── SUPPLIED MATERIAL ──

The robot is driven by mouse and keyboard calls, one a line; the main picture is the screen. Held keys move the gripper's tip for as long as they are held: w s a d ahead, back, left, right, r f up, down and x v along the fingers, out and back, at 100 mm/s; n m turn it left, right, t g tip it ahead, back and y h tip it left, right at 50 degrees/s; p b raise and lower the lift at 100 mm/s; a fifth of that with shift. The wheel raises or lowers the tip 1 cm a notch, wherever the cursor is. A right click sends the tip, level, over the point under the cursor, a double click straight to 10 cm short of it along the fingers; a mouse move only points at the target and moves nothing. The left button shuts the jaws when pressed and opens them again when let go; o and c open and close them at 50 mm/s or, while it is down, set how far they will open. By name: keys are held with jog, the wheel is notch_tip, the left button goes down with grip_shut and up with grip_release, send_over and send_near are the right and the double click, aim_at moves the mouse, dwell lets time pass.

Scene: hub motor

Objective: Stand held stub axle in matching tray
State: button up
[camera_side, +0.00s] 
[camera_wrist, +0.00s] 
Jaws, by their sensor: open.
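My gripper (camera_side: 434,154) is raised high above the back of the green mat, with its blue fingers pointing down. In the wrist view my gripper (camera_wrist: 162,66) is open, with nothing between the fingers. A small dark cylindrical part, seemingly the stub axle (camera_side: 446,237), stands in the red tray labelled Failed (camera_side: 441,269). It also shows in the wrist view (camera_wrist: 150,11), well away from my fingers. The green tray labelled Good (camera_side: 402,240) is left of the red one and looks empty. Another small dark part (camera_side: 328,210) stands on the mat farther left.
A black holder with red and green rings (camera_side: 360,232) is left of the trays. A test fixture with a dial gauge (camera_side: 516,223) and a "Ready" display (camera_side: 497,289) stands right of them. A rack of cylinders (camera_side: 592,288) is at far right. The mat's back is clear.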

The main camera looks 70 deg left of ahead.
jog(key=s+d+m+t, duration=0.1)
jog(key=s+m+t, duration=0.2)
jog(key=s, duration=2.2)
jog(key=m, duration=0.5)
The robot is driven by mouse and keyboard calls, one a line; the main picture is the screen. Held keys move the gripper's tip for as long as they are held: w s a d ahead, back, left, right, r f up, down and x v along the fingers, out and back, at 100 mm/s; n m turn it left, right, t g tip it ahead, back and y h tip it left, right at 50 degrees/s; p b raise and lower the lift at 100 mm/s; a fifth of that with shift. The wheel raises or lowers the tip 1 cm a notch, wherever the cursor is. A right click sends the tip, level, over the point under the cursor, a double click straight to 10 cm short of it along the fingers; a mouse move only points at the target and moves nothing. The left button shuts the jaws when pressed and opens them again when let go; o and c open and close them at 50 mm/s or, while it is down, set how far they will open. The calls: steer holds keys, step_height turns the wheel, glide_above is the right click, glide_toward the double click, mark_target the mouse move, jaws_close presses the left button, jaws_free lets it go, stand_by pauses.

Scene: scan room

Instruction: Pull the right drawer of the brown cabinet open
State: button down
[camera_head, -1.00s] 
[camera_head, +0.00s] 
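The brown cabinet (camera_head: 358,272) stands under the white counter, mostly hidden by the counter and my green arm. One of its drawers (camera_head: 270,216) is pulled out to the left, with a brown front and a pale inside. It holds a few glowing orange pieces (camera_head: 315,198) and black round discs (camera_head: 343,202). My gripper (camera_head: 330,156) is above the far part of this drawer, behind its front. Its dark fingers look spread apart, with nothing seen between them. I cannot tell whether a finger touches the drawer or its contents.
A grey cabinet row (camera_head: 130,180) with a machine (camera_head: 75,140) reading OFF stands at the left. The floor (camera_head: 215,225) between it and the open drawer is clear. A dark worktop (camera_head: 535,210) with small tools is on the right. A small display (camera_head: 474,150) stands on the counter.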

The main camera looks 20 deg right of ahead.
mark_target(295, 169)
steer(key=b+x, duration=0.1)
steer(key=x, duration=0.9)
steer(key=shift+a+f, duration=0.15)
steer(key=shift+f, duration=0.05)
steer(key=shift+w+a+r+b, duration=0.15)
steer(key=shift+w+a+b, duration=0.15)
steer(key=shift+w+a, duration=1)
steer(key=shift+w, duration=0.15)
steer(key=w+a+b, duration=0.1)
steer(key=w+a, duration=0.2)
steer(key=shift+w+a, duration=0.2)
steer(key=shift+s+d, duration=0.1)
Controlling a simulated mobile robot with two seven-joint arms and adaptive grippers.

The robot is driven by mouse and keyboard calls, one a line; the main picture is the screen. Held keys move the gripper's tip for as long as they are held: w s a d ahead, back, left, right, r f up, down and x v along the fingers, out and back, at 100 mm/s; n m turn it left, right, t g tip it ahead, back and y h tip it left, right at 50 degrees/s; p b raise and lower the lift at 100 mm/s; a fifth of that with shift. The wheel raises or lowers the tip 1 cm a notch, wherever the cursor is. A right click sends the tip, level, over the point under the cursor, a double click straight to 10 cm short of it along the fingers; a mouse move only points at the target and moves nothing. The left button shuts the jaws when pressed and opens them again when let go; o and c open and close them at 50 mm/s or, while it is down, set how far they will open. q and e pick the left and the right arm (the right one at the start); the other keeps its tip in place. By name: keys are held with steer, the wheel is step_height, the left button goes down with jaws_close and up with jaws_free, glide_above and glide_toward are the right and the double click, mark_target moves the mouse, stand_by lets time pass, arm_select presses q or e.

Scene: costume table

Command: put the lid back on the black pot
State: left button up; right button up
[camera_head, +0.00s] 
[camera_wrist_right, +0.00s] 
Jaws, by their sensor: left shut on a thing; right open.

───

▶ **WHAT THE TASK ASKS**
Check each line of the records for the word "Scene", and show the lines that contain it.

▶ **EXPECTED ANSWER**
Scene: hub motor
Scene: scan room
Scene: costume table

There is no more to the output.